Very often, I neglect this opportunity–to commune with our Father. I neglect it because I don’t always see the immediate benefit. I know that if I spend my time reading, I’ll gain knowledge. I know that if I spend my time working out and eating right, I’ll be healthier and look better. I know that if I stay up late talking with a friend, I’ll discover many new wonderful things about them. These are good things, and I want to do them. But then sometimes I look at prayer and say, you know, I could do something else instead.

Actually, my prayer life has been improving in recent years; I think it’s been my area of biggest spiritual growth. I often speak with God for short periods of time throughout the day. I thank Him for a blessing I see that He’s given to me or to the world. I pray for help in times of struggle for myself and for friends and strangers. I pray after committing a sin, asking His forgiveness and for His help the next time I’m tempted to do wrong. But I still do not often spend long periods of time with Him. I admit that it’s hard for me to set aside fifteen, thirty, or sixty minutes to just spend with God.

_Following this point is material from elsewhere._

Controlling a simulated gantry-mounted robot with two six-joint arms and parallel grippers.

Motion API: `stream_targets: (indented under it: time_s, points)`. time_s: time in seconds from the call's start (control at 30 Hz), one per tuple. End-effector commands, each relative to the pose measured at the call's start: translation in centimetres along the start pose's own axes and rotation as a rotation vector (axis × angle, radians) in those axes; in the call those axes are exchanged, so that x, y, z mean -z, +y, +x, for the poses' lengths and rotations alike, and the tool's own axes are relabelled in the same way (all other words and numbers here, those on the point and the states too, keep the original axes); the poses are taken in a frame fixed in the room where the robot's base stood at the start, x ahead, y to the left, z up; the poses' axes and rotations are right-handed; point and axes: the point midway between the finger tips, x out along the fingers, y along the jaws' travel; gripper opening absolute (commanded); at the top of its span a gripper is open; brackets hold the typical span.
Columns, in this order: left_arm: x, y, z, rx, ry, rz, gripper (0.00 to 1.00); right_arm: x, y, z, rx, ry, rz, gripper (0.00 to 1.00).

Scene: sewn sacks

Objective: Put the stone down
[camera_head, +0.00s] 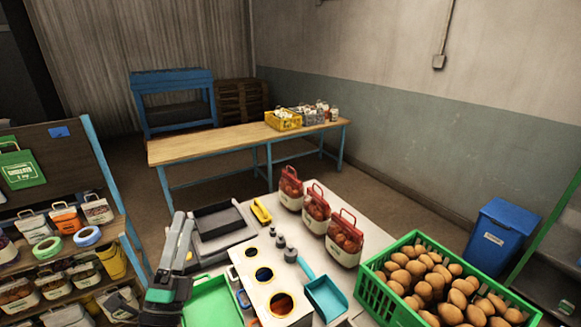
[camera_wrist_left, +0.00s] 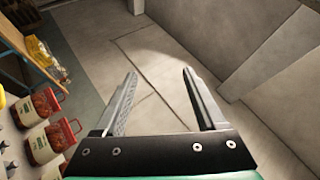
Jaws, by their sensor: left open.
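My left gripper (camera_head: 182,220) is at the left front of the white table (camera_head: 372,232) in the head view. Its fingers point up and away, beside the dark tray. In the left wrist view the fingers of my left gripper (camera_wrist_left: 158,73) stand apart, with nothing between them and bare floor beyond. I cannot pick out a stone in either view. Small grey weights (camera_head: 290,254) stand by a white board with round holes (camera_head: 267,292). My right gripper is not in view.
A green crate of brown potato-like lumps (camera_head: 430,281), red-handled sacks (camera_head: 316,209), a blue scoop (camera_head: 326,297), a dark tray (camera_head: 219,220) and a green tray (camera_head: 212,302) crowd the table. A shelf of sacks (camera_head: 60,268) stands left. A blue bin (camera_head: 500,232) stands right.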

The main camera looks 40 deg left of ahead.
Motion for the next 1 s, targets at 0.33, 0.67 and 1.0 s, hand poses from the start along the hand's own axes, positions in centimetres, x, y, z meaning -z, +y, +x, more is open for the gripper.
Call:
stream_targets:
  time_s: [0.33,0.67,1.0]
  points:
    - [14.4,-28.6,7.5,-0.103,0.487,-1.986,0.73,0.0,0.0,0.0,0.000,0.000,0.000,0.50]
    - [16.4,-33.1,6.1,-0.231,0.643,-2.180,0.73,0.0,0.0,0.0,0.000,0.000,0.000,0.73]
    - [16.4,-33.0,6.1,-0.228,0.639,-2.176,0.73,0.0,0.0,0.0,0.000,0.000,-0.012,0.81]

I am not trying to say that long prayers are better than short prayers, and that if I could be a better Christian by praying for two hours every day. I am also not trying to say that I–or all Christians–have to schedule a lengthy amount of time every day for prayer. But I have recognized the benefits of spending that long period of time alone with God. And if I cannot do that every day, I at least want to do it more often. I just need to be conscious of it, and to be willing to say, I haven’t had a significant time of prayer recently, make time for it, then do it.

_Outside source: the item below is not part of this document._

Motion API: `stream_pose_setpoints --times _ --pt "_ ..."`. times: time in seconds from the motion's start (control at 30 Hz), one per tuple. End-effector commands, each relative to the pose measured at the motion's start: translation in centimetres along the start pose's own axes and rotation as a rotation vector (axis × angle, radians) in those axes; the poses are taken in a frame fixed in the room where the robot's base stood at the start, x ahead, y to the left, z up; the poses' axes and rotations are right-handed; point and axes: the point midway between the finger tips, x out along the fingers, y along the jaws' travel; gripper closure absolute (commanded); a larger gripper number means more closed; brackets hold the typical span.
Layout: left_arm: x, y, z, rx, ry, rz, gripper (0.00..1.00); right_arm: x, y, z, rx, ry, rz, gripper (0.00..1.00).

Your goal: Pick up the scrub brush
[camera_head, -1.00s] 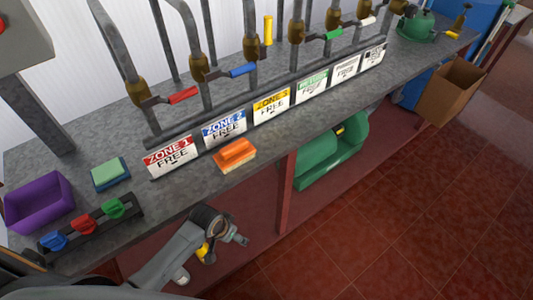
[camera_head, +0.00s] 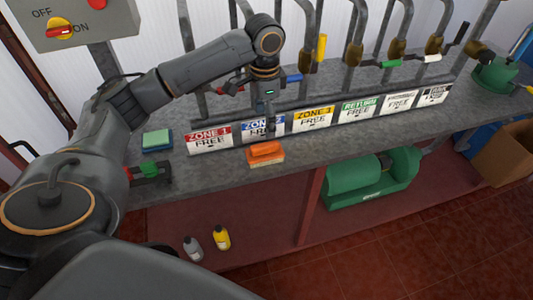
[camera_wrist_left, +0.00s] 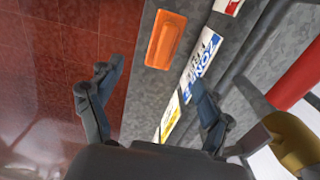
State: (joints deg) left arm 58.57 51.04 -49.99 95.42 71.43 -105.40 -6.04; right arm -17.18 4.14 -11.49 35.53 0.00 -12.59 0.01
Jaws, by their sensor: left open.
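The scrub brush (camera_head: 266,152), with an orange top and pale bristles below, rests on the grey bench near its front edge, in front of the ZONE 2 sign. It also shows in the left wrist view (camera_wrist_left: 165,40) as an orange block beyond the fingers. My left gripper (camera_head: 268,112) hangs over the bench, above and behind the brush and in front of the ZONE 2 sign. In the left wrist view its fingers (camera_wrist_left: 158,88) are spread with nothing between them. It does not touch the brush. My right gripper is not in view.
A row of zone signs (camera_head: 313,119) stands behind the brush, with pipes and coloured valve handles (camera_head: 391,64) further back. A green sponge (camera_head: 157,139) lies to the left. A green machine (camera_head: 372,178) and two bottles (camera_head: 221,237) are below the bench top.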

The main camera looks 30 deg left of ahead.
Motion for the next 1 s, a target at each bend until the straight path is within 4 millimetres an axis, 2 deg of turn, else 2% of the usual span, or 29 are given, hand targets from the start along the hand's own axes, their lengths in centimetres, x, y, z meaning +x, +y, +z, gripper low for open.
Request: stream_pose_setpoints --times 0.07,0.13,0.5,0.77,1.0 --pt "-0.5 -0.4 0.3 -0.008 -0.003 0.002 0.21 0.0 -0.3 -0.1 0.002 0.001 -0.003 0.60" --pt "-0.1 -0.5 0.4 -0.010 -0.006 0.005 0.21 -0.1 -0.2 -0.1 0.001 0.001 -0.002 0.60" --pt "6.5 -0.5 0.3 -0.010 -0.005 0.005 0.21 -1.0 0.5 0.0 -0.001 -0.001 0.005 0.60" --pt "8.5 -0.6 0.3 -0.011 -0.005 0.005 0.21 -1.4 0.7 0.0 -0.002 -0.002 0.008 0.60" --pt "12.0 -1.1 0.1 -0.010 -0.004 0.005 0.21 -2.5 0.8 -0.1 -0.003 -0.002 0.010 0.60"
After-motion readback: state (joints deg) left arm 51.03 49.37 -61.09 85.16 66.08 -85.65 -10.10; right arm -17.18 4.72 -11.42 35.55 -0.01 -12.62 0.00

I also think this will help keep my view of God in my life in the proper perspective. The more time I spend with Him, the more I remember how weak I am and how strong and able He is. I remember who I am because He reminds me who He is. Maybe all great and precious things are lonely because they think they have to do everything through their own power. Spending more time with God will remind me I can be great because He is great and that I am precious because I am precious to Him.